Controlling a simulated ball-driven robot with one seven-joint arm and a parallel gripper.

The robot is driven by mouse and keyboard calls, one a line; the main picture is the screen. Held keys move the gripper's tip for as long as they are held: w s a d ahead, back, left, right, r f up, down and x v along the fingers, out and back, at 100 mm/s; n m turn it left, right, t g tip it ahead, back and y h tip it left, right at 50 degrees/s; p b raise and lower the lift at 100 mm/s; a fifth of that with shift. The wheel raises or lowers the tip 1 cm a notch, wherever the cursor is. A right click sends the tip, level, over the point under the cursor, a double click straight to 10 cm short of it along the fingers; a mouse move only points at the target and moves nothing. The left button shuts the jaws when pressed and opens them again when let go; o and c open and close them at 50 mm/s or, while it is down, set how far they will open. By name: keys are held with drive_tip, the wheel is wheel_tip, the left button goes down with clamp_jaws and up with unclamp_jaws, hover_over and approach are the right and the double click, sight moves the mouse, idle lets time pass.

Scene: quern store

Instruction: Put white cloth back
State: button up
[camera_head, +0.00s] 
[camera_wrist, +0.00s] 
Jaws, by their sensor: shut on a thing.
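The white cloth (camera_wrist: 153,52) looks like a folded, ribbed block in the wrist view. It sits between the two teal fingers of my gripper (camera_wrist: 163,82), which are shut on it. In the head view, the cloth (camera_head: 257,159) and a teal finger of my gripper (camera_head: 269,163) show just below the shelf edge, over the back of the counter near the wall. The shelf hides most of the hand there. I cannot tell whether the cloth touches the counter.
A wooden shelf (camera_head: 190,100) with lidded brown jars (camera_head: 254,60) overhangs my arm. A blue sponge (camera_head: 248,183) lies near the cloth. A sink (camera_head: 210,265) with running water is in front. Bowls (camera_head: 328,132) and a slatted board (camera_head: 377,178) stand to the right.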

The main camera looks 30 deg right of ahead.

*EXERCISE DESCRIPTION*:
Extract each line from the listing above, please, and repeat it exactly.

*SOLUTION FOR THIS TASK*:
Controlling a simulated ball-driven robot with one seven-joint arm and a parallel gripper.

The robot is driven by mouse and keyboard calls, one a line; the main picture is the screen. Held keys move the gripper's tip for as long as they are held: w s a d ahead, back, left, right, r f up, down and x v along the fingers, out and back, at 100 mm/s; n m turn it left, right, t g tip it ahead, back and y h tip it left, right at 50 degrees/s; p b raise and lower the lift at 100 mm/s; a fifth of that with shift. The wheel raises or lowers the tip 1 cm a notch, wherever the cursor is. A right click sends the tip, level, over the point under the cursor, a double click straight to 10 cm short of it along the fingers; a mouse move only points at the target and moves nothing. The left button shuts the jaws when pressed and opens them again when let go; o and c open and close them at 50 mm/s or, while it is down, set how far they will open. By name: keys are held with drive_tip, the wheel is wheel_tip, the left button goes down with clamp_jaws and up with unclamp_jaws, hover_over and approach are the right and the double click, sight moves the mouse, idle lets time pass.

Scene: quern store

Instruction: Put white cloth back
State: button up
[camera_head, +0.00s] 
[camera_wrist, +0.00s] 
Jaws, by their sensor: shut on a thing.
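The white cloth (camera_wrist: 153,52) looks like a folded, ribbed block in the wrist view. It sits between the two teal fingers of my gripper (camera_wrist: 163,82), which are shut on it. In the head view, the cloth (camera_head: 257,159) and a teal finger of my gripper (camera_head: 269,163) show just below the shelf edge, over the back of the counter near the wall. The shelf hides most of the hand there. I cannot tell whether the cloth touches the counter.
A wooden shelf (camera_head: 190,100) with lidded brown jars (camera_head: 254,60) overhangs my arm. A blue sponge (camera_head: 248,183) lies near the cloth. A sink (camera_head: 210,265) with running water is in front. Bowls (camera_head: 328,132) and a slatted board (camera_head: 377,178) stand to the right.

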The main camera looks 30 deg right of ahead.

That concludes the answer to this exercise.